Technical wizards Shin’en certainly impressed many with their latest effort FAST Racing NEO on the Wii U. Nintendo Germany recently caught up with Martin Sauter, the studio’s art director, and fed him some community based questions. In the wide ranging interview Sauter discusses its past as well as what the future holds for the acclaimed developer.
Q: How long has Shin’en Games been around? What was the first project?
A: Shin’en has been around since 1998. Initially, they were developing a sound engine for consoles which allowed you to play music – at the time, this was quite an advanced piece of technology. Shin’en was also composing music for around 200 games, including big titles such as Tomb Raider. Later on, Shin’en started developing games themselves, starting with games for Game Boy Color and Game Boy Advance such as Iridion 3D and Maya the Bee, Nano Assault for 3DS, Art of Balance and now FAST Racing Neo for Wii U.
Q: How long was the development time for the game?
A: Around 2 years, which makes it the biggest project we ever did, but it was worth it.
Q: Where do you get your inspiration for the tracks? Are you looking at other games or real landscapes and environments?
A: An excellent question that basically already included the answer. We’re looking at photos of landscapes online and science fiction movies and ask ourselves “Hey, couldn’t we include this in our game?”. It could be anything from landscapes to scenes in movies or other games – “Hey, this looks cool, let’s do that too!”
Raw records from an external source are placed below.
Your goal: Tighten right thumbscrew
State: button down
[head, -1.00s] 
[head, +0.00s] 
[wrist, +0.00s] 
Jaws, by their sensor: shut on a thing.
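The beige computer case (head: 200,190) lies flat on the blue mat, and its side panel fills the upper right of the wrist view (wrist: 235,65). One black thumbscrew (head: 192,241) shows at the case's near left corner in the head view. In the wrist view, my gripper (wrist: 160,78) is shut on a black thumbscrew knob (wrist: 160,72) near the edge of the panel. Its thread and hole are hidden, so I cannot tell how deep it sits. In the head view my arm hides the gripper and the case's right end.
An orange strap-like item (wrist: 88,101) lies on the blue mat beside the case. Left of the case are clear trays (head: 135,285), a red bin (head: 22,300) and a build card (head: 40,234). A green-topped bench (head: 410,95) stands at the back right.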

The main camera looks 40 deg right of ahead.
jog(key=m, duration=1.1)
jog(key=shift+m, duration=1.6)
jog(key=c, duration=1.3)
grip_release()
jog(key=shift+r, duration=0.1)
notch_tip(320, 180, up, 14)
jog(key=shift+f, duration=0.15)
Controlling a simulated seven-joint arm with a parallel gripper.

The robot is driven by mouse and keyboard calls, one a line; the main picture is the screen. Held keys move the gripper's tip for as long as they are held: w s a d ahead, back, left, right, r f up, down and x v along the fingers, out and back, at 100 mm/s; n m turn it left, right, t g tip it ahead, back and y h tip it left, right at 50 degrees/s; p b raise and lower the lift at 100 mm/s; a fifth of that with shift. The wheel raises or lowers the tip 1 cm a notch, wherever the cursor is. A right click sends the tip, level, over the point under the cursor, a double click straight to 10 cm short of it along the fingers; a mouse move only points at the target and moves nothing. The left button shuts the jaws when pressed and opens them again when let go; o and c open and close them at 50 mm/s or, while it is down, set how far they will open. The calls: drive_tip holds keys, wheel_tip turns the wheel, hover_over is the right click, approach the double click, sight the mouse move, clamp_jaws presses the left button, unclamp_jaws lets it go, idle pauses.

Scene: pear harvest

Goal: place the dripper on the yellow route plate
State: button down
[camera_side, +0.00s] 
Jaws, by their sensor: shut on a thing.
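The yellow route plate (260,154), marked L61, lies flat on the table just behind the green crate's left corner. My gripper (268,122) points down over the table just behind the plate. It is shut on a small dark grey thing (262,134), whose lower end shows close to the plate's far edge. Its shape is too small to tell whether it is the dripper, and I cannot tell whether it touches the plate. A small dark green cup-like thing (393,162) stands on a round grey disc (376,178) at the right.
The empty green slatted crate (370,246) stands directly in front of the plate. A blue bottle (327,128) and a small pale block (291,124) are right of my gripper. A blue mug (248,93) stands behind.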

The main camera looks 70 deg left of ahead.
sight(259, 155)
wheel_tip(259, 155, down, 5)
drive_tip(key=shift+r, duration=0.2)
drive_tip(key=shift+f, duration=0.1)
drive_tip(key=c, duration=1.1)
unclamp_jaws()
Q: Why did you choose the Wii U as the platform for FAST Racing Neo?
A: We’ve been Nintendo developers for so long, we’re obviously Nintendo fanboys, we’ve grown up with these consoles, and we’ve got a great relationship with Nintendo. We believe that Nintendo games are so well designed – it’s an inspiration for ourselves to try to live up to and achieve that standard of quality with our games. The market situation also works out for us – our games work well on Nintendo consoles. We’re glad to be developing for Nintendo games and we hope to continue to do so in the future.
Q: You’ve done shoot’em ups, platformers, puzzles games and racing games – what genre will you tackle next?
A: I can’t answer that question at the moment. We actually don’t know that yet ourselves. We’re always working on prototypes from different kinds of genres. We just did a racing game, so it’s definitely possible that we’ll go into a different with our next game.
Q: Will you continue to focus on Nintendo platforms in the future?
A: Yes. We’re proud to be working with Nintendo and that they’ve supported us with the new Nintendo Selects program. It benefits us and we hope that it benefits Nintendo as well. We’re happy to be working with Nintendo and to have the opportunity to make great games.